E na medida que o trio precisa encontrar Ivan antes que os pais chefões do crime russos chegam, o longa sofre com uma barriguinha narrativa. Mas nada que impacte a história e a forma como Baker que contar. Aqui é a presença de Madison em basicamente todas as cenas acaba por ser tão cativante, tão maravilhosamente convidativa, que definitivamente é um filme que vale os minutos extras que Baker infla já que Anora que segue com quase 2h30min de duração.
E entre troca de socos, lenços vermelhos, sangue, e chutes, Anora constrói essa narrativa de uma forma que deixa nós os espectadores apreensivos com o que vai acontecer e como as coisas vão acontecer. Baker leva um pouco de tempo para firmar a figura de Ani (e revelar aos poucos a figura de Anora) como uma garota destemida e bad-ass, mas ao longo do filme a armadura que ela usa apenas vai para expor rachaduras e mostrar essa jovem humana.

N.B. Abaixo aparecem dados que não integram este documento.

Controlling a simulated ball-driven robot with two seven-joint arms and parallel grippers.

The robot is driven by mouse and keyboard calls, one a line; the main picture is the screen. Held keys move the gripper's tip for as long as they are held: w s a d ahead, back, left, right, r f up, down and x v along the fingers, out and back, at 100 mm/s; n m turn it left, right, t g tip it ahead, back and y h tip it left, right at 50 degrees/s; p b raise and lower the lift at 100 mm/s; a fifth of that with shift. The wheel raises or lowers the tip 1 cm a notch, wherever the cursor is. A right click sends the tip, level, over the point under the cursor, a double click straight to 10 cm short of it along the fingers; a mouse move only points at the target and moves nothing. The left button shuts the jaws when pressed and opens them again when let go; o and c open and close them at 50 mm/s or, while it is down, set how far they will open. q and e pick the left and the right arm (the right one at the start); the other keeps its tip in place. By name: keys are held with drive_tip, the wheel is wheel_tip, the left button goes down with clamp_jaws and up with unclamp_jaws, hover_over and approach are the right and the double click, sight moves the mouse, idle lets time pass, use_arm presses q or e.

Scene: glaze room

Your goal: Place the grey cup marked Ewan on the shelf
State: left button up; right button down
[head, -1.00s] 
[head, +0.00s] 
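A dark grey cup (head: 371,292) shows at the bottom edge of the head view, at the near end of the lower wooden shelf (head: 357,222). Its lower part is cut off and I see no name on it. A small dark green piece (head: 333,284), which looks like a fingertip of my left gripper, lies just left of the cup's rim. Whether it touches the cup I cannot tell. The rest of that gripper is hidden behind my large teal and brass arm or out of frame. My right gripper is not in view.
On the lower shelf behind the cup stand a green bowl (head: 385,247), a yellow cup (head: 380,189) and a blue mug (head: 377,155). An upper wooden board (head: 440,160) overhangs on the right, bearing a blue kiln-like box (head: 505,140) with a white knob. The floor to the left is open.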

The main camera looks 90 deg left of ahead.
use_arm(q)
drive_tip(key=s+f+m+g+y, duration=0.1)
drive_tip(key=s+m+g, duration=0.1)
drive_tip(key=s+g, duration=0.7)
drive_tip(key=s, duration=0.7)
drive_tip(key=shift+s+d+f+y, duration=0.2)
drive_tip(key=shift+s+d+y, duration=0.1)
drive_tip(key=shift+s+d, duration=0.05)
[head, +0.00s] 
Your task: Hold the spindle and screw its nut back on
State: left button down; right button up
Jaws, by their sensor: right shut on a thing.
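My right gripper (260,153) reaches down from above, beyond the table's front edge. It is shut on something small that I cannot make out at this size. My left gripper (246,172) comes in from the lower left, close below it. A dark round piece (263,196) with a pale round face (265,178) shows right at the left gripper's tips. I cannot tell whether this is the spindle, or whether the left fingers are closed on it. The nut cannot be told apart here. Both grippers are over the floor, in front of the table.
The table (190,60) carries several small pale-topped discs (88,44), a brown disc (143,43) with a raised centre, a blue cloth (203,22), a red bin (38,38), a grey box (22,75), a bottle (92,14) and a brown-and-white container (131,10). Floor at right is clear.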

Das cenas mais cômicas e que não deixam de mostrar um sentimento de tensão que escalona de desconforto, e aqui jamais pelas cenas de sexo, e sim pela situação doida que os personagens são colocadas, Baker usa todo o charme de Madison para contar essa história. O que começa com Anora se vendo metida em uma grande confusão com o filho de oligarcas russos montados na grana e também meio malucos e furtados, acaba por se transformar em outra coisa.
E na medida que armas são postas na mesa, ameaças são feitas, e quantidades abusadas de dinheiro são exigidas, fica claro que para Ani, ela só quer sair desse vórtex doido que se meteu e ir para casa e viver a vida dela como Anora. No final, gostamos também mais de Anora do que de Ani.
Filme visto em sessão de imprensa do longa em Outubro.
Anora chega nos cinemas nacionais em janeiro de 2025.